<絶滅危惧種?のラジオドラマに光を当てる>ラジオ日本で「ラジオドラマの脚本」を募集

社会・メディア

高橋秀樹[放送作家]
2014年7月25日

 
テレビがない時代、つまり筆者が小学生だった1960年代、ラジオに夢中だった。
「連続ラジオドラマ・赤胴鈴之助」を聞くために、走って家に帰り,まず箱型ラジオのスイッチを入れその前に正座した。真空管のブーンという音とともにテーマソングが始まる。あったまるのが遅いのでテーマソングの冒頭はちょん切れてしまう。
長じて、テレビ番組の台本を書く放送作家となった。テレビを主にやっていたので、ラジオ番組もやってみたいと思っていた。
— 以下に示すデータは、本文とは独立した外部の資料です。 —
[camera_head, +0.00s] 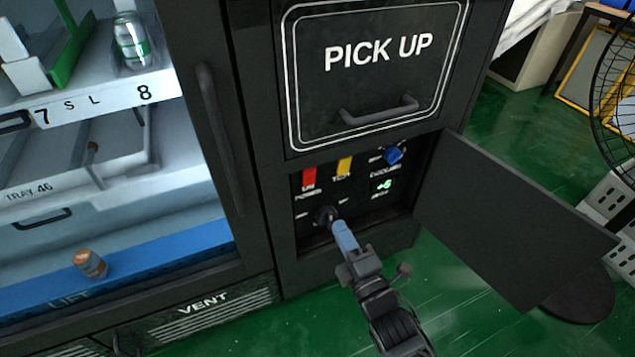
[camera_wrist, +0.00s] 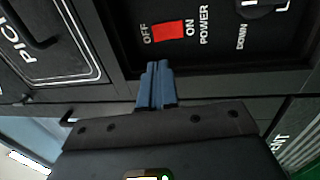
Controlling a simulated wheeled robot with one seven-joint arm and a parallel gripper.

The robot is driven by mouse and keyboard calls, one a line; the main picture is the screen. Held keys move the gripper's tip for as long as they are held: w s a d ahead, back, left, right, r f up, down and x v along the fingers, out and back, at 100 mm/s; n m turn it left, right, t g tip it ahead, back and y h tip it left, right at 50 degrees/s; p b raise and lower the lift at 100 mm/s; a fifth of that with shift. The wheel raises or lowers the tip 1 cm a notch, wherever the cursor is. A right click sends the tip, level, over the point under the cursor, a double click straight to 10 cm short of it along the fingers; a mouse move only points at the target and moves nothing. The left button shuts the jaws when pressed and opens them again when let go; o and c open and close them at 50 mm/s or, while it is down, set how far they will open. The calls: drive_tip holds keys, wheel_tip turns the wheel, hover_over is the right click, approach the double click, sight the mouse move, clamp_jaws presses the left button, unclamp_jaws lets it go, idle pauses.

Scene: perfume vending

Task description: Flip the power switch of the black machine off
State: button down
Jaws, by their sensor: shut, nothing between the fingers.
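The black machine (camera_head: 250,110) fills the middle of the head view. In its open recess is a red power switch (camera_head: 309,179), at the upper left of the control panel. In the wrist view the red switch (camera_wrist: 168,33) sits between the labels OFF and ON, with POWER beside ON. I cannot tell which way it is tilted. My gripper (camera_head: 336,222) is shut and empty, its blue fingers pointing into the recess below the switch. In the wrist view its fingertips (camera_wrist: 158,66) are just below the switch, apart from it in the picture.
A black knob (camera_head: 325,214) sits just beside my fingertips in the head view. A yellow switch (camera_head: 344,167) and a blue knob (camera_head: 393,155) are on the same panel. The open panel door (camera_head: 510,220) sticks out at the right. Green floor (camera_head: 455,310) is clear below.

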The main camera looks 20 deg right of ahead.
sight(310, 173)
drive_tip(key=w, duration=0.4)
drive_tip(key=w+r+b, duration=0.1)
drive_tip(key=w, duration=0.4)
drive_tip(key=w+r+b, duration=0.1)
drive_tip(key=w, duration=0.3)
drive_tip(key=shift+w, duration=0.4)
方々に頼み込んで、やっとラジオ関東(当時)の『電撃ワイドウルトラ放送局』をやらせてもらえることになった。1970年代後半のことである。
当時から、もう、ラジオ台本というようなものはなくて、パーソナリティのフリートークの時代だった。台本が必要なのは決まりきった告知の部分くらいである。
ラジオの番組をはじめてやってカルチャーショックを受けた。テレビとは違うのだ。呼びかけるときは決して皆さんとは言わない。聞いているのは「君やあなた」一人なのである。パーソナリティには、何も台本や、トークのテーマを考えず、15分真っ白な時間が与えられた。15分間自分で考えてしゃべれということだ。何が何でも15分。森進一もしゃべることを考えてきた。レコードに逃げる回数が次第に減っていった。
この方法はすばらしい。テレビでショウ番組をやるとき僕はこの方法を導入しようと思った。番組冒頭の5分は、何もネタを用意しない。出演者のフリートークにする。何度か実験したが、出来たのは岡江久美子と薬丸裕英だけだった。だからあの番組はすごかった。
『電撃ワイドウルトラ放送局』では、すごいパーソナリティたちと直接話が出来た。ギターの神様ことChar、こんなに頭の回る人を僕は知らない。妖艶な松原みき。「万里の河」がヒットしたばかりのチャゲ&飛鳥。この経験は筆者にとってはかけがえのない財産である。
今、ラジオで、きちんとした台本を“演じる”ことで成り立っている番組はいくつくらいあるのだろう。
“演じる”ことが絶対に必要なのは絶滅危惧種のラジオドラマである。そのラジオドラマの脚本をラジオ日本(昔のラジオ関東である)の番組「カフェ・ラ・テ」(木曜深夜3時)が募集している。(http://www.jorf.co.jp/PROGRAM/cafe.php)
テーマは「再起動」長さは5から8分。夏休みの思い出に応募してはいかがか。
「カフェ・ラ・テ」は、放送作家協会が運営する番組で、同協会の広報担当の常務理事である筆者も応援している。
僕は審査員ではないが、どういう脚本なら採用されるのか、僕なりの考えを書いておこう。
まず、短いのでアイディアはひとつ。いろいろ入れようと欲張らないこと。アイディアは3つ以上は考えてみて2つを捨ててひとつに絞ること。説明のセリフをなるべく少なくすること。音楽や効果音を考えること。誰か、聞いてもらいたい人を思い浮かべながら書くこと。
こんな指南では、役に立たなかいかもしれませんね。とにかく応募を待ってます。